### EXERCISE GOAL
Single out the lines of the material that contain "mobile" and copy them.
-- RECORDS SUPPLIED start --
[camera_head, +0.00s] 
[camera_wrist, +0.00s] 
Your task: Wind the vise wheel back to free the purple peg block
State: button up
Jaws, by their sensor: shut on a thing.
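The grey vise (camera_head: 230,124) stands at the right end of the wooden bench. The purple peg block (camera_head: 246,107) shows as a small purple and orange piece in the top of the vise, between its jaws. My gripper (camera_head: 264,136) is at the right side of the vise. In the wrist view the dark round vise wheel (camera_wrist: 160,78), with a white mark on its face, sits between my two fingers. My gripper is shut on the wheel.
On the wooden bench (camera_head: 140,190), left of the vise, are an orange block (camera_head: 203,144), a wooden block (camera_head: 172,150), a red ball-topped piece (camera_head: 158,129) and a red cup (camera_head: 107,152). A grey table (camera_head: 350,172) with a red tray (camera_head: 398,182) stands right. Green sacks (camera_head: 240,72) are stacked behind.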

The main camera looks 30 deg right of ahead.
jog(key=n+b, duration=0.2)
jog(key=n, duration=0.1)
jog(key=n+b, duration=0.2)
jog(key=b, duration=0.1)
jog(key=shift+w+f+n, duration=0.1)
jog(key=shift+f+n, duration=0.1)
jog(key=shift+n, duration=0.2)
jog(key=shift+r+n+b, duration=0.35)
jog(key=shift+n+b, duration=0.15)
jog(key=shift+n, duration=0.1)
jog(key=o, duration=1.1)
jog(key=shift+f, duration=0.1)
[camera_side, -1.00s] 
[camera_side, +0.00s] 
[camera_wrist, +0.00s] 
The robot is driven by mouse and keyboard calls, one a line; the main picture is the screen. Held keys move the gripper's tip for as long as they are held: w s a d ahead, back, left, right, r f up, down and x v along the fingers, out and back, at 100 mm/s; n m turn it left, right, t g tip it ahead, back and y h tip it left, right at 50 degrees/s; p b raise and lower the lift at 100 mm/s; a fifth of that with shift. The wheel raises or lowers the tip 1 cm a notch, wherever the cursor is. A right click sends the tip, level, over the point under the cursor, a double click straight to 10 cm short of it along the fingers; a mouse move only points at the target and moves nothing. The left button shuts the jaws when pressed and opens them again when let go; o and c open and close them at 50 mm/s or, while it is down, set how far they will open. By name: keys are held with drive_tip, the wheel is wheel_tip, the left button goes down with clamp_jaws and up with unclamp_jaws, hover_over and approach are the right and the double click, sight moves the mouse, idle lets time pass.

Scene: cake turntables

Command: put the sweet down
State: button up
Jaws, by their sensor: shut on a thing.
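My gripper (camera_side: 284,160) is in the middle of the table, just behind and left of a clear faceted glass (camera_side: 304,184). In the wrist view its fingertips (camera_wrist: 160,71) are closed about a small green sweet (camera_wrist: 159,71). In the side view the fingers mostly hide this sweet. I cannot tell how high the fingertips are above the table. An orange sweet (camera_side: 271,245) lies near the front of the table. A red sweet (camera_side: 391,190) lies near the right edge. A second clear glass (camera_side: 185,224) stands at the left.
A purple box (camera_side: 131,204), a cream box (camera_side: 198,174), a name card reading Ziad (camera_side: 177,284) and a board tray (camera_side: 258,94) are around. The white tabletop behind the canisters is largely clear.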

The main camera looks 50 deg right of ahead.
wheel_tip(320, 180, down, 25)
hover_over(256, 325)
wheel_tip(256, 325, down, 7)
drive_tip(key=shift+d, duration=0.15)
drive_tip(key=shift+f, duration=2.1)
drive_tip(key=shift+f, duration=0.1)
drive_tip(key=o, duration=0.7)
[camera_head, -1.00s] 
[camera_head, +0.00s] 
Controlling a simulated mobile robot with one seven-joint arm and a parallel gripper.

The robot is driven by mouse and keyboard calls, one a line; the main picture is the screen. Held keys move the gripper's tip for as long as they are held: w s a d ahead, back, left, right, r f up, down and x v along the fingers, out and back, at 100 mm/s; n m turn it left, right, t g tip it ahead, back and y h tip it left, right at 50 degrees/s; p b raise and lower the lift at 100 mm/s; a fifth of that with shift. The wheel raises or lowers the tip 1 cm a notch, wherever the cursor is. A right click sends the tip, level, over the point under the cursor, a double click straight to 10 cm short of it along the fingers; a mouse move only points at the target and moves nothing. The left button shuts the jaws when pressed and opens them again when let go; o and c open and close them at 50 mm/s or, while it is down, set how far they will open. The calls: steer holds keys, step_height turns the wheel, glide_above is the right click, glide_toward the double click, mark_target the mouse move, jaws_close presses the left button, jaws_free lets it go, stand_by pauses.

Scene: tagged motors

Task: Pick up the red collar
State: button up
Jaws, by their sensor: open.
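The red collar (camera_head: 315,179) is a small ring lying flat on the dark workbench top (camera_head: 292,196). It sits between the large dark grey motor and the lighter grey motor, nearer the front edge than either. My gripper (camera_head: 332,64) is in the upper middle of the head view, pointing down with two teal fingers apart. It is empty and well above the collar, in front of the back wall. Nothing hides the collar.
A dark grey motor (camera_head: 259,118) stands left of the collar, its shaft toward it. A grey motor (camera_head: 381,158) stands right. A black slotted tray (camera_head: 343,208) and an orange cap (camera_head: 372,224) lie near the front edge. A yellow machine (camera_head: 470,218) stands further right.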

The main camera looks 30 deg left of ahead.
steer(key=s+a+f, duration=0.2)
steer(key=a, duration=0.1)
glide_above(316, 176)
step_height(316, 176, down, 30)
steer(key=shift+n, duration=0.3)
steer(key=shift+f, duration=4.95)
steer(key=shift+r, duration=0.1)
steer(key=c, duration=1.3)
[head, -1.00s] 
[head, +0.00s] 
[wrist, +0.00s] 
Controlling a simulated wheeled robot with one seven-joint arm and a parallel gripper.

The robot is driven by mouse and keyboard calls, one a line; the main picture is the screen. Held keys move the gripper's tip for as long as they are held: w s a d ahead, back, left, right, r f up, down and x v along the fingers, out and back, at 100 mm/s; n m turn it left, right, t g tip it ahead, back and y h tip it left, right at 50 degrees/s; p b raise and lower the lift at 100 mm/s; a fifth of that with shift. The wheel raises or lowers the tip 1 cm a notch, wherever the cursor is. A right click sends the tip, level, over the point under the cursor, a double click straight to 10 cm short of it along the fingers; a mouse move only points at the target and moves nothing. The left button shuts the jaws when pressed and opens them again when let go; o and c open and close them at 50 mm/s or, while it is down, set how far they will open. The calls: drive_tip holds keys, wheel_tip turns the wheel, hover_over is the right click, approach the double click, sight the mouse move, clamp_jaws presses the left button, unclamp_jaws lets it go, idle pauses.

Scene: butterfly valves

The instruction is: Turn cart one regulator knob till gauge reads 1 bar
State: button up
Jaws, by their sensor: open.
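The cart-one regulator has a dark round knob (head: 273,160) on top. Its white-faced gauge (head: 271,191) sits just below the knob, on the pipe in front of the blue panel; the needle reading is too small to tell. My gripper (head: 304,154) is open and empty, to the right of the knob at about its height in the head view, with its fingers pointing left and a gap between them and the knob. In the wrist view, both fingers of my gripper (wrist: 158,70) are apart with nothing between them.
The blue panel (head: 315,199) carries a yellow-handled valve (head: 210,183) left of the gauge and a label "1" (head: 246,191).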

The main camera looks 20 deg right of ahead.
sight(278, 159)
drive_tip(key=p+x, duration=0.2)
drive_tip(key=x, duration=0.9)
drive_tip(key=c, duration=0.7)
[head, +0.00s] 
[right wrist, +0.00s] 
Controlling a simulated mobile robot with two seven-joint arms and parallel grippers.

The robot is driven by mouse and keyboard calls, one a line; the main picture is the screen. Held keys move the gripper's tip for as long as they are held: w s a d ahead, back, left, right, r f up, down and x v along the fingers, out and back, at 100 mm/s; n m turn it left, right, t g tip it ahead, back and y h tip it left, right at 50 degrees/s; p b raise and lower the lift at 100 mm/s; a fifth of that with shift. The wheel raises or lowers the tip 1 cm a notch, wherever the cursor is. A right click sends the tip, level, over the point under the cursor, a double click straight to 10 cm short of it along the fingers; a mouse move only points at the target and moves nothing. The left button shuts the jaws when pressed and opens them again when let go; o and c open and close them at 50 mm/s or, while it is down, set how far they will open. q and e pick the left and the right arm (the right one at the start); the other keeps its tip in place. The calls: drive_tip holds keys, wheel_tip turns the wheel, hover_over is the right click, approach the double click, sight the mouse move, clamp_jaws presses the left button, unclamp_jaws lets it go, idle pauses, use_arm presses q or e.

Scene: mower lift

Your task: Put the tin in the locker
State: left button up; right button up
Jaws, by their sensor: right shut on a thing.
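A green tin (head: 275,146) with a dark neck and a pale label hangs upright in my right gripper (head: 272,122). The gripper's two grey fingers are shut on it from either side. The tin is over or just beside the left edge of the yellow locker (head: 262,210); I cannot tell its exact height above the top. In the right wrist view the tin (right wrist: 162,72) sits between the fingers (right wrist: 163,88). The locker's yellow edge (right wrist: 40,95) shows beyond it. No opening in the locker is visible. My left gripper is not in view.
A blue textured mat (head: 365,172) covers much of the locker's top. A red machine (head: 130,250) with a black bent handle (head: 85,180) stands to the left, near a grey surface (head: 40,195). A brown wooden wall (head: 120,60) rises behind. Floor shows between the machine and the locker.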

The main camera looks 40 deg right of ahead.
-- RECORDS SUPPLIED end --
### RESPONSE TO THIS EXERCISE
Controlling a simulated mobile robot with one seven-joint arm and a parallel gripper.
Controlling a simulated mobile robot with two seven-joint arms and parallel grippers.

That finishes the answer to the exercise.